The problem
Each record below should appear again exactly as written.

Task material
--- BEGIN ---

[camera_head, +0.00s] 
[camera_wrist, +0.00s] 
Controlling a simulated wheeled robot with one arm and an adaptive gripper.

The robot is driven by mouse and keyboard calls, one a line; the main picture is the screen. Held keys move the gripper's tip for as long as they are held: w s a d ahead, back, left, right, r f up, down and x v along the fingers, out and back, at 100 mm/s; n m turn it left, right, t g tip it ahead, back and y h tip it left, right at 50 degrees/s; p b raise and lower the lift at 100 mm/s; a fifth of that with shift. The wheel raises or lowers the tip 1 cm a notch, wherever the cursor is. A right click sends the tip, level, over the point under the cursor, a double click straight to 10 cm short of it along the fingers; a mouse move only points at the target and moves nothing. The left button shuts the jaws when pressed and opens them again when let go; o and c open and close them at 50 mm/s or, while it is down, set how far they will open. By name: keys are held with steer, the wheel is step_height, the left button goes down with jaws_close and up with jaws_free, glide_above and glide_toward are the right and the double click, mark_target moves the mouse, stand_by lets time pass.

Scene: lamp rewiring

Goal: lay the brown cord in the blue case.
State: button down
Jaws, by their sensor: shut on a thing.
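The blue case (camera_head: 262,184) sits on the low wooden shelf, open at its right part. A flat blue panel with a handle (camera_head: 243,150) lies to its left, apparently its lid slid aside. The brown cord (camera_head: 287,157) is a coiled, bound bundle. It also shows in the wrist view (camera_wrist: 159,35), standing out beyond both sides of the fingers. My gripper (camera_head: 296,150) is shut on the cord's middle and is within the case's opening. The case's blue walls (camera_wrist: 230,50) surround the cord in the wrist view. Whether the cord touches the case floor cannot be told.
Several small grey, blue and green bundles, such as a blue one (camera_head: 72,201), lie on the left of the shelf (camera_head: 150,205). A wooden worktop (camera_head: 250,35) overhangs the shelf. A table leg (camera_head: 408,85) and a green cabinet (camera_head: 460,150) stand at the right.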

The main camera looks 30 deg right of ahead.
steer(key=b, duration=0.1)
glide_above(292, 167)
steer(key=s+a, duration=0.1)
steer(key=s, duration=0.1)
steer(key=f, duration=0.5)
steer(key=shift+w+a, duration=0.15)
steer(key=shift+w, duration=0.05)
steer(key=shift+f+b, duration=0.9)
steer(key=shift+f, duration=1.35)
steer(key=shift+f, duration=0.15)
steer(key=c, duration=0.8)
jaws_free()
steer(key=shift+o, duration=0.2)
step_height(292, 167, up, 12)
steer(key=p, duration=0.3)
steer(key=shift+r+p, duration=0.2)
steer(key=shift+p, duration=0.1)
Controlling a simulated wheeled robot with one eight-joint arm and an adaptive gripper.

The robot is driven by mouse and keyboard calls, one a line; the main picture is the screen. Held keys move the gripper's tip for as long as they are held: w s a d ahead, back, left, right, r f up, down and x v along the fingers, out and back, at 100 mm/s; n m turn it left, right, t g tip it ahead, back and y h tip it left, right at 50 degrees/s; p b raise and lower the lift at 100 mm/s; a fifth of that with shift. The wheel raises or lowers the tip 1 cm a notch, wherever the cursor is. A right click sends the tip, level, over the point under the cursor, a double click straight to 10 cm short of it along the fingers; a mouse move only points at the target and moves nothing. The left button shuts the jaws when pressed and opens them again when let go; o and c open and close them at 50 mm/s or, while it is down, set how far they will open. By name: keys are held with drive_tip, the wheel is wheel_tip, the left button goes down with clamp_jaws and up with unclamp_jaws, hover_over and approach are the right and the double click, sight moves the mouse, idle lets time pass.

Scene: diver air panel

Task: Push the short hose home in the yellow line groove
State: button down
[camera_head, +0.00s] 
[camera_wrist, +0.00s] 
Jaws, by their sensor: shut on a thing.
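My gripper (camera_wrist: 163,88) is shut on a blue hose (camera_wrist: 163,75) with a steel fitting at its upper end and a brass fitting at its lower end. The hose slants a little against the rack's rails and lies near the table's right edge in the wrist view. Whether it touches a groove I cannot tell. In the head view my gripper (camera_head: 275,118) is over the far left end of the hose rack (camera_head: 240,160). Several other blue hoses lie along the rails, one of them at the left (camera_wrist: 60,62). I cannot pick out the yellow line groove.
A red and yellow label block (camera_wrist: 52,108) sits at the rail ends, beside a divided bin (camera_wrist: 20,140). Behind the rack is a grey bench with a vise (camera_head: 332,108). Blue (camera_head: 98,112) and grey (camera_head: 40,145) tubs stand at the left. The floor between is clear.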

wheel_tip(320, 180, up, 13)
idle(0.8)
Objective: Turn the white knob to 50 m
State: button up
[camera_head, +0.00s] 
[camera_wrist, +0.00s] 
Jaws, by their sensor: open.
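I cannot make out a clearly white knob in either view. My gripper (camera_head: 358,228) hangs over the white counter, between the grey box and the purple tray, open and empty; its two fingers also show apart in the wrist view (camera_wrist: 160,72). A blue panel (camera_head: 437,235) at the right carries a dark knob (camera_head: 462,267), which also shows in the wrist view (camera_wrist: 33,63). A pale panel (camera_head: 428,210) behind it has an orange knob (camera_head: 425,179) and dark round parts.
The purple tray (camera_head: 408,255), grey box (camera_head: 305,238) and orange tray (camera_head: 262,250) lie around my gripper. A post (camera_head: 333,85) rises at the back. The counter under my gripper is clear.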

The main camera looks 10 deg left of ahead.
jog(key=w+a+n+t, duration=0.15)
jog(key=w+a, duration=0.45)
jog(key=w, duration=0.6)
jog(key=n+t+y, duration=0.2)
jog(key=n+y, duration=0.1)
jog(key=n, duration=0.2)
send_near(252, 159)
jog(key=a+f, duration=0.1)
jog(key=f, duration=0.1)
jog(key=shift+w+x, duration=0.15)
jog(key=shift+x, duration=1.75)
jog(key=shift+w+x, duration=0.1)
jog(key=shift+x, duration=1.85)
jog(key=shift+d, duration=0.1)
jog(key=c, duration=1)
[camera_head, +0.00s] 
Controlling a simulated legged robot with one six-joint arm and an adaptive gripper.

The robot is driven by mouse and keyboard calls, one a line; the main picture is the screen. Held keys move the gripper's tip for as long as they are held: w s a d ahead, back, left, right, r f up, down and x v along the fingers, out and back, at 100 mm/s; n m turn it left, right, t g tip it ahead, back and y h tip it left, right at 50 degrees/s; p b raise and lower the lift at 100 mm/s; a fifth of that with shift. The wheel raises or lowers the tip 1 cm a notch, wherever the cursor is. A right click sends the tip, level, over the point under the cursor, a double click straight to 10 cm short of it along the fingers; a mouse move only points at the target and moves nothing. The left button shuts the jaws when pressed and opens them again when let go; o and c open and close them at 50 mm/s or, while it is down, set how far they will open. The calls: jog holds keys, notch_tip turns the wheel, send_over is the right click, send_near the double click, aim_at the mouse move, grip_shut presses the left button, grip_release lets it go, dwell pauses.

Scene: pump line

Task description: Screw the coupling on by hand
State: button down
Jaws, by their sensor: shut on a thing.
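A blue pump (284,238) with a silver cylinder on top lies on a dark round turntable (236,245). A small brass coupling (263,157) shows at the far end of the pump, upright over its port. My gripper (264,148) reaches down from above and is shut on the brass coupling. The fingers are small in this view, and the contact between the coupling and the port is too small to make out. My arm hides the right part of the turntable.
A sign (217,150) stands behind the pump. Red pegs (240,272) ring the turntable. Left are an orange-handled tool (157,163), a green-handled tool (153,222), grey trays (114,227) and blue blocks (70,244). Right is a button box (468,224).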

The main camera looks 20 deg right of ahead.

--- END ---

Written response
[camera_head, +0.00s] 
[camera_wrist, +0.00s] 
Controlling a simulated wheeled robot with one arm and an adaptive gripper.

The robot is driven by mouse and keyboard calls, one a line; the main picture is the screen. Held keys move the gripper's tip for as long as they are held: w s a d ahead, back, left, right, r f up, down and x v along the fingers, out and back, at 100 mm/s; n m turn it left, right, t g tip it ahead, back and y h tip it left, right at 50 degrees/s; p b raise and lower the lift at 100 mm/s; a fifth of that with shift. The wheel raises or lowers the tip 1 cm a notch, wherever the cursor is. A right click sends the tip, level, over the point under the cursor, a double click straight to 10 cm short of it along the fingers; a mouse move only points at the target and moves nothing. The left button shuts the jaws when pressed and opens them again when let go; o and c open and close them at 50 mm/s or, while it is down, set how far they will open. By name: keys are held with steer, the wheel is step_height, the left button goes down with jaws_close and up with jaws_free, glide_above and glide_toward are the right and the double click, mark_target moves the mouse, stand_by lets time pass.

Scene: lamp rewiring

Goal: lay the brown cord in the blue case.
State: button down
Jaws, by their sensor: shut on a thing.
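The blue case (camera_head: 262,184) sits on the low wooden shelf, open at its right part. A flat blue panel with a handle (camera_head: 243,150) lies to its left, apparently its lid slid aside. The brown cord (camera_head: 287,157) is a coiled, bound bundle. It also shows in the wrist view (camera_wrist: 159,35), standing out beyond both sides of the fingers. My gripper (camera_head: 296,150) is shut on the cord's middle and is within the case's opening. The case's blue walls (camera_wrist: 230,50) surround the cord in the wrist view. Whether the cord touches the case floor cannot be told.
Several small grey, blue and green bundles, such as a blue one (camera_head: 72,201), lie on the left of the shelf (camera_head: 150,205). A wooden worktop (camera_head: 250,35) overhangs the shelf. A table leg (camera_head: 408,85) and a green cabinet (camera_head: 460,150) stand at the right.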

The main camera looks 30 deg right of ahead.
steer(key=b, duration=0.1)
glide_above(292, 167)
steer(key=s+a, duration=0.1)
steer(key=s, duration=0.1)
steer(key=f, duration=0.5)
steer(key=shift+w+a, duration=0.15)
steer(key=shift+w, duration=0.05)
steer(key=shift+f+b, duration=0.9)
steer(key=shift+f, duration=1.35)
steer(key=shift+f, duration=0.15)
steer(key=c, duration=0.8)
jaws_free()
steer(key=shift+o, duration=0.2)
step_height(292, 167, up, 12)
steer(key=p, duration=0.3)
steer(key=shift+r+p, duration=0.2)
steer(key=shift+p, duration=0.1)
Controlling a simulated wheeled robot with one eight-joint arm and an adaptive gripper.

The robot is driven by mouse and keyboard calls, one a line; the main picture is the screen. Held keys move the gripper's tip for as long as they are held: w s a d ahead, back, left, right, r f up, down and x v along the fingers, out and back, at 100 mm/s; n m turn it left, right, t g tip it ahead, back and y h tip it left, right at 50 degrees/s; p b raise and lower the lift at 100 mm/s; a fifth of that with shift. The wheel raises or lowers the tip 1 cm a notch, wherever the cursor is. A right click sends the tip, level, over the point under the cursor, a double click straight to 10 cm short of it along the fingers; a mouse move only points at the target and moves nothing. The left button shuts the jaws when pressed and opens them again when let go; o and c open and close them at 50 mm/s or, while it is down, set how far they will open. By name: keys are held with drive_tip, the wheel is wheel_tip, the left button goes down with clamp_jaws and up with unclamp_jaws, hover_over and approach are the right and the double click, sight moves the mouse, idle lets time pass.

Scene: diver air panel

Task: Push the short hose home in the yellow line groove
State: button down
[camera_head, +0.00s] 
[camera_wrist, +0.00s] 
Jaws, by their sensor: shut on a thing.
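My gripper (camera_wrist: 163,88) is shut on a blue hose (camera_wrist: 163,75) with a steel fitting at its upper end and a brass fitting at its lower end. The hose slants a little against the rack's rails and lies near the table's right edge in the wrist view. Whether it touches a groove I cannot tell. In the head view my gripper (camera_head: 275,118) is over the far left end of the hose rack (camera_head: 240,160). Several other blue hoses lie along the rails, one of them at the left (camera_wrist: 60,62). I cannot pick out the yellow line groove.
A red and yellow label block (camera_wrist: 52,108) sits at the rail ends, beside a divided bin (camera_wrist: 20,140). Behind the rack is a grey bench with a vise (camera_head: 332,108). Blue (camera_head: 98,112) and grey (camera_head: 40,145) tubs stand at the left. The floor between is clear.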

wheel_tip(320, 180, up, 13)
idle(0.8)
Objective: Turn the white knob to 50 m
State: button up
[camera_head, +0.00s] 
[camera_wrist, +0.00s] 
Jaws, by their sensor: open.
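I cannot make out a clearly white knob in either view. My gripper (camera_head: 358,228) hangs over the white counter, between the grey box and the purple tray, open and empty; its two fingers also show apart in the wrist view (camera_wrist: 160,72). A blue panel (camera_head: 437,235) at the right carries a dark knob (camera_head: 462,267), which also shows in the wrist view (camera_wrist: 33,63). A pale panel (camera_head: 428,210) behind it has an orange knob (camera_head: 425,179) and dark round parts.
The purple tray (camera_head: 408,255), grey box (camera_head: 305,238) and orange tray (camera_head: 262,250) lie around my gripper. A post (camera_head: 333,85) rises at the back. The counter under my gripper is clear.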

The main camera looks 10 deg left of ahead.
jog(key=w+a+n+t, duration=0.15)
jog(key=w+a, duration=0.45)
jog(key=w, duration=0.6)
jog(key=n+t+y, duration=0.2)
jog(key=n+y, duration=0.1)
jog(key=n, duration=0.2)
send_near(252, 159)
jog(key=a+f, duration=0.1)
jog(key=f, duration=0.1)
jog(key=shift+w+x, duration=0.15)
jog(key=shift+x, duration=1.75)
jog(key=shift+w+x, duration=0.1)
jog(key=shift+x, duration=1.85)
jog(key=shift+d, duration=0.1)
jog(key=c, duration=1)
[camera_head, +0.00s] 
Controlling a simulated legged robot with one six-joint arm and an adaptive gripper.

The robot is driven by mouse and keyboard calls, one a line; the main picture is the screen. Held keys move the gripper's tip for as long as they are held: w s a d ahead, back, left, right, r f up, down and x v along the fingers, out and back, at 100 mm/s; n m turn it left, right, t g tip it ahead, back and y h tip it left, right at 50 degrees/s; p b raise and lower the lift at 100 mm/s; a fifth of that with shift. The wheel raises or lowers the tip 1 cm a notch, wherever the cursor is. A right click sends the tip, level, over the point under the cursor, a double click straight to 10 cm short of it along the fingers; a mouse move only points at the target and moves nothing. The left button shuts the jaws when pressed and opens them again when let go; o and c open and close them at 50 mm/s or, while it is down, set how far they will open. The calls: jog holds keys, notch_tip turns the wheel, send_over is the right click, send_near the double click, aim_at the mouse move, grip_shut presses the left button, grip_release lets it go, dwell pauses.

Scene: pump line

Task description: Screw the coupling on by hand
State: button down
Jaws, by their sensor: shut on a thing.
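A blue pump (284,238) with a silver cylinder on top lies on a dark round turntable (236,245). A small brass coupling (263,157) shows at the far end of the pump, upright over its port. My gripper (264,148) reaches down from above and is shut on the brass coupling. The fingers are small in this view, and the contact between the coupling and the port is too small to make out. My arm hides the right part of the turntable.
A sign (217,150) stands behind the pump. Red pegs (240,272) ring the turntable. Left are an orange-handled tool (157,163), a green-handled tool (153,222), grey trays (114,227) and blue blocks (70,244). Right is a button box (468,224).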

The main camera looks 20 deg right of ahead.

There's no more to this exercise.